Helga Deen, ebrea deportata in Polonia e morta nel luglio del '43 a
18 anni (Ap)
Le 21 pagine scritte da Helga Deen sono rimaste segrete per più di mezzo
secolo. E’ stato Conrad van den Berg, il figlio di Kees, a donare lo
scorso gennaio il quaderno di Helga all’archivio di Tilburg. Lo ha fatto
in modo semplice, con un’ email : «Ecco il materiale che mio padre mi ha
lasciato in eredità». L’archivista Gerrit Kobes lo legge e si accorge
subito del valore di quelle pagine, conservate insieme ad alcune lettere
in una borsa di cuoio con una penna stilografica, una ciocca di capelli
e altri oggetti personali della ragazza. Per ora, soltanto la prima
pagina della cronaca di Helga è stata resa pubblica. In Olanda hanno
infatti il progetto di celebrare i 60 anni della liberazione dai
tedeschi, il 5 maggio 2005, con la pubblicazione del diario. Sabato 30
ottobre, nella Giornata nazionale degli archivi in Olanda, per la prima
volta il quaderno sarà mostrato al pubblico.

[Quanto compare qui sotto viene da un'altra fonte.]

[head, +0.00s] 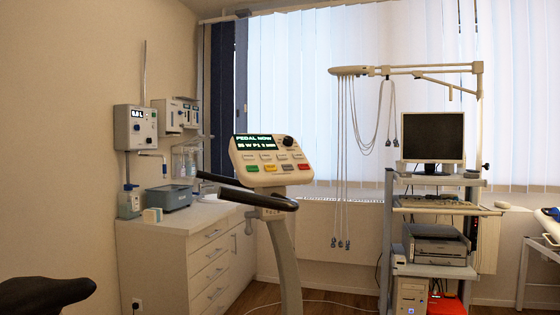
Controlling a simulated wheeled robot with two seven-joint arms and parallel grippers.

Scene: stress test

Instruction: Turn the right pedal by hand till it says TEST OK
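An exercise bike's control panel (271,159) stands in the middle of the head view. Its dark display (261,143) reads "PEDAL NOW", with a smaller line below that looks like "25 W" and more characters. Coloured buttons sit under the display. The black handlebar (245,194) and the pale column (284,260) are below the panel. A black saddle (45,292) is at the lower left. The pedals are outside the view. Neither of my grippers shows.
A white drawer cabinet (205,262) stands left of the bike, with a grey-blue box (168,198) on top. A trolley with a monitor (433,138), keyboard and printer (436,245) stands right. Cables hang from an arm (400,69). Wooden floor shows between cabinet and trolley.

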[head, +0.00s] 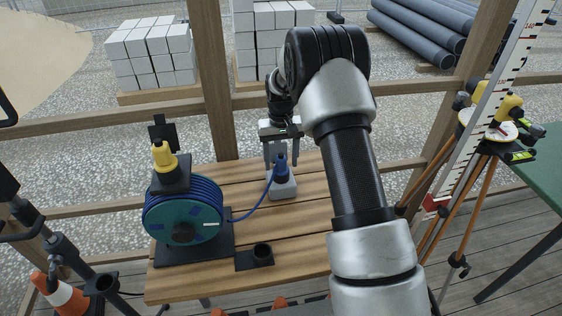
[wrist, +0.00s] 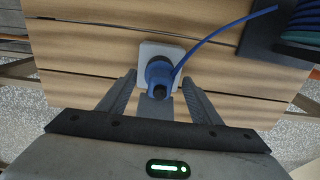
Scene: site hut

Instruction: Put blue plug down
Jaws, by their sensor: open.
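The blue plug (head: 281,168) stands upright on a pale grey block (head: 284,188) on the wooden table. A blue cable runs from it to the teal cable reel (head: 184,224) at its left. My gripper (head: 281,160) is at the plug, with its fingers apart. In the wrist view the plug (wrist: 158,74) sits on the pale block (wrist: 174,50), just beyond and between the open fingertips (wrist: 160,82). I see no finger touching the plug. The plug's underside is hidden.
A yellow plug-like part (head: 164,155) stands on top of the reel. The slatted table (head: 205,282) has bare boards around these. A tripod (head: 440,225) stands at the right, beyond my arm.

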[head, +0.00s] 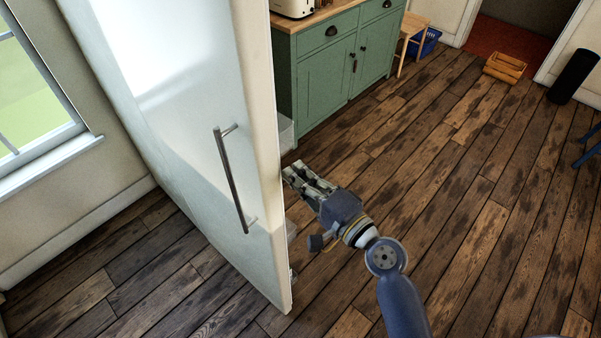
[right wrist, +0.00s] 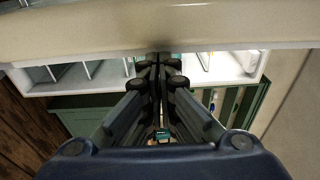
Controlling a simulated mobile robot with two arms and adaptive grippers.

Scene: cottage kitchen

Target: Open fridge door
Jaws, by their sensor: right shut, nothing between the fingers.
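The pale, glossy fridge door (head: 170,110) stands swung open on the left of the head view, with its outer face and long metal handle (head: 232,182) towards the left. My right gripper (head: 287,173) is shut and empty at the door's free edge, on the inner side, away from the handle. In the right wrist view the door edge (right wrist: 100,32) crosses the top and the closed fingertips (right wrist: 158,62) reach up to it; whether they touch cannot be told. White door shelves (right wrist: 75,75) show beyond. The fridge's inside is mostly hidden. My left gripper is out of view.
A green cabinet (head: 325,85) with a toaster (head: 293,7) on it stands behind the door. A wooden stool (head: 410,35), blue crate (head: 428,42) and wooden crate (head: 505,67) are farther back. A window is at left.

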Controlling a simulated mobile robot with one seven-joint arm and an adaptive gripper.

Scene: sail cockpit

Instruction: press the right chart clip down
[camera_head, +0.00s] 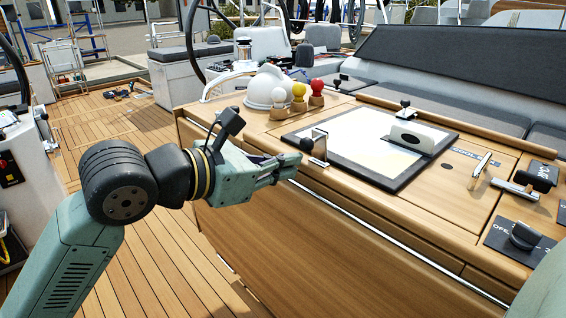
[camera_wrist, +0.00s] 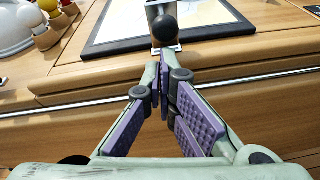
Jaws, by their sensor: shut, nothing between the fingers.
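A chart (camera_head: 358,140) in a black frame lies on the wooden table. One metal clip with a black ball knob (camera_head: 307,144) stands up at its near-left edge. It also shows in the wrist view as a black ball (camera_wrist: 164,28) on a pale bracket. Another similar clip (camera_head: 405,104) stands at the far edge; the pictures do not settle which one is the right clip. My gripper (camera_head: 297,160) is shut and empty, just in front of the near clip. In the wrist view its fingertips (camera_wrist: 168,68) point at the knob from below; contact cannot be told.
A white dome (camera_head: 266,90) and white, yellow and red knobs (camera_head: 317,88) stand behind the near clip. Latches (camera_head: 521,186) and a black rotary knob (camera_head: 524,236) sit at the right. A metal rail (camera_head: 380,237) runs along the table's front.

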Helga racconta, il 3 giugno 1943: «Tutto è così terribile. Oh, potrei
diventare una dottoressa. Quelle urla isteriche, quella poca disciplina.
Tutto quel rumore me lo lascio scivolare sopra il più possibile».
All’epoca era molto rischioso tenere un diario e di documenti da un
campo di concentramento, fino a ieri, se ne conosceva uno solo: quello
vergato da David Koker a Vught, pubblicato nel 1977.
Il 6 giugno 1943 Helga trascrive un trasferimento che l’ha
impressionata. «E’ troppo. Sono a pezzi e domani ci sarà di nuovo. Ma se
la mia forza di volontà muore, allora muoio anch’io. Questa è una cosa
che non va più dimenticata». A sconvolgerla è uno dei convogli più
tragici del conflitto mondiale, quello del 6 e del 7 giugno, quando
1.249 bambini ebrei vengono trasferiti dal campo di Vught a quelli di
Auschwitz e Sobibor in Polonia.
Il 12 giugno, Helga annota a matita: «Anche se proprio tutti sono
gentili con me, mi sento così sola. Ogni giorno vediamo la libertà
attraverso il filo spinato». Lei spera di poter lavorare, per rimandare
il suo trasferimento. Di lì a poco le comunicano che il 2 luglio potrà
andare, «anche se in prova», alla fabbrica della Philips. Poi la doccia
fredda: anche lei sarà trasferita. E così compila il diario per l’ultima
volta: «Un mese, un giubileo e che giubileo... Debbo far su le mie cose,
stamattina la morte di un bambino mi ha messo sottosopra. Ma tutto
questo non ha nessuna importanza rispetto a quanto segue: c’è ancora un
trasferimento e questa volta faremo anche noi parte del viaggio».
La
calligrafia minuta di Helga sulla prima pagina del Diario (Ap)
È
datata 2 luglio 1943 l’ultima lettera dal campo di Vught; Helga sta per
essere portata a Westerbork, breve tappa prima della sua destinazione
finale. E’ indirizzata a «Cari voi tre»: Kees, un amico e un’amica.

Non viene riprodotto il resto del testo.